AP cannot be solely blamed for the pronoun confusion that followed for the next 12 years, but they certainly went along for the ride.
And note: The worst aspect of this particular conversion was that Bradley Manning was “disappeared” altogether. On its own, the AP declared that Chelsea Manning existed and Bradley Manning didn’t. If, like me, you didn’t know who Chelsea Manning was, that was your problem. At least, in the current battle the Associated Press was willing to acknowledge that President Trump had renamed the gulf, even if they didn’t want to use the name themselves.
These may seem like relatively insignificant examples of media bias, but they point us in the right direction. As George Orwell famously observed in “Politics and the English Language,” “… if thought corrupts language, language can also corrupt thought.”

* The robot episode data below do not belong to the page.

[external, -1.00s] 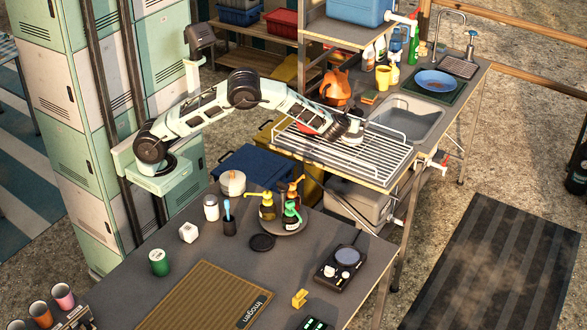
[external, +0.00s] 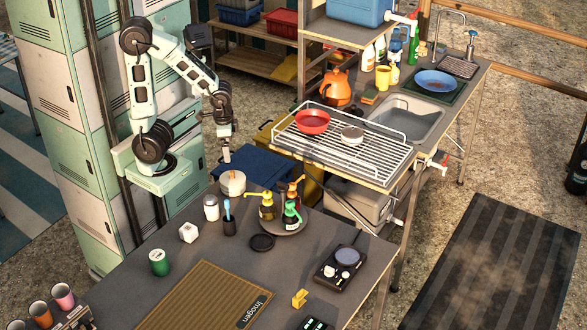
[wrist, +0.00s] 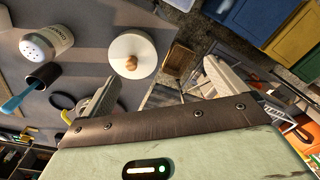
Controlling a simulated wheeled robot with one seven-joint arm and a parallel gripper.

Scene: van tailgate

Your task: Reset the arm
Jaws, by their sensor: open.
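My gripper (external: 225,153) hangs pointing down, just above and behind the white lidded pot (external: 232,183) at the table's back edge. In the wrist view the two fingers of my gripper (wrist: 160,88) are spread wide with nothing between them. The white pot lid with its wooden knob (wrist: 133,56) shows beyond the fingers, apart from them.
A red bowl (external: 312,122) and a small round container (external: 352,134) stand on the wire drying rack (external: 375,160). A white shaker (external: 211,208), a dark cup with a blue brush (external: 229,222) and pump bottles (external: 267,206) stand on the near table. Blue bins (external: 255,165) sit behind it.

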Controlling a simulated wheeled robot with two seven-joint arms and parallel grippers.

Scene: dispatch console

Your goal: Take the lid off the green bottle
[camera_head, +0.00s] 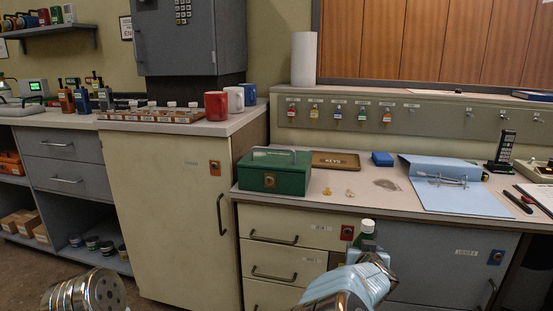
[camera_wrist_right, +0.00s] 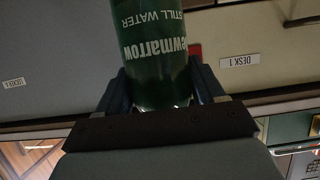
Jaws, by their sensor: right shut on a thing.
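The green bottle (camera_head: 366,235) with its white lid (camera_head: 368,225) stands up from my right gripper (camera_head: 372,249) in the head view, in front of the drawers. The lid is on the bottle. In the right wrist view the dark green bottle (camera_wrist_right: 155,40), labelled "STILL WATER" upside down, sits between the two fingers of my right gripper (camera_wrist_right: 162,88), which is shut on it. The lid is out of that view. My left gripper is not in view; only part of my left arm shows at the lower left.
Behind the bottle is a desk (camera_head: 305,205) with a green cash box (camera_head: 274,171), a blue folder (camera_head: 446,185) and a KEYS tray (camera_head: 335,160). Red (camera_head: 216,106), white and blue mugs stand on the cabinet at left. The floor in front of the cabinets looks clear.

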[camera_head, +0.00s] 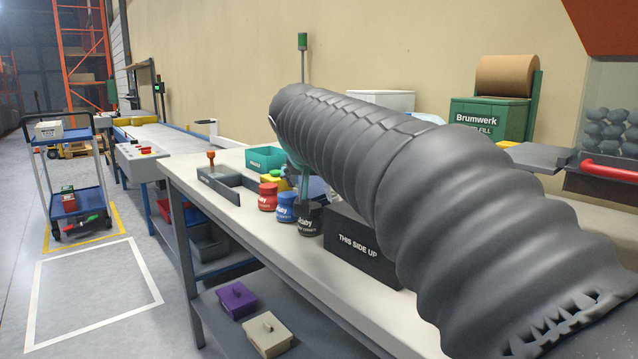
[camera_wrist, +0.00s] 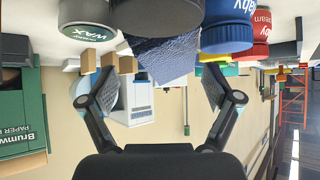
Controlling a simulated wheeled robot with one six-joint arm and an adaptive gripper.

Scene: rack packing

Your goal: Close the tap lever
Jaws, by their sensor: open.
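I cannot make out a tap lever for certain in either view. A red bar-shaped handle (camera_head: 608,168) is on the grey hopper unit (camera_head: 610,120) at the right of the head view. My gripper (camera_wrist: 157,88) shows in the wrist view with its two fingers spread wide and nothing between the pads.
The bench (camera_head: 225,215) holds a red jar (camera_head: 267,197), a blue jar (camera_head: 285,208), a black jar (camera_head: 308,219) and a black THIS SIDE UP box (camera_head: 358,245). A green Brumwerk box (camera_head: 490,118) stands at the back. A dark-green WAX lid (camera_wrist: 88,26) shows in the wrist view.

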That is certainly true for the decision to adopt leftist language to describe gender as a choice rather than a scientific fact. It also applies to the AP’s embracing of racial ideology in its 2020 decision to capitalize Black when referring to individuals with high melanin content, but to continue to refer to Caucasians by the lower-case descriptor “white.”
Isn’t that blatant bias?
The AP justified its decision because it claims that the skin color black reflects “an essential and shared sense of history, identity and community among people who identify as Black, including those in the African diaspora and within Africa. The lowercase black is a color, not a person.”
So why is the lowercase white not simply a color? You can’t justify such a decision except when viewed within the framework of an ideological perspective. It is a conscious decision by a supposedly fair-minded journalistic organization to marginalize white culture, white history, and white identity.
If Black is to be capitalized, then why exactly can’t the AP declare that White will likewise be capitalized “in a racial, ethnic or cultural sense, conveying an essential and shared sense of history, identity and community among people who identify as White, including those in the European diaspora and within Europe. The lowercase white is a color, not a person.”
Certainly European culture, spread throughout the globe, is a force that “conveys an essential and shared sense of history, identity and community,” but the AP muddles that up with skin color. Black is a skin color, not a person. And so is white. If people want to use black and white as shorthand to describe a much larger cultural milieu, so be it. But do so evenhandedly, not to impose an ideological viewpoint.
The AP Stylebook is nothing more than an echo chamber where journalists can go to be reassured that their liberal bias is appropriate. The gulf that the AP should be worried about isn’t the Gulf of America, but the gulf between their Stylebook and reality.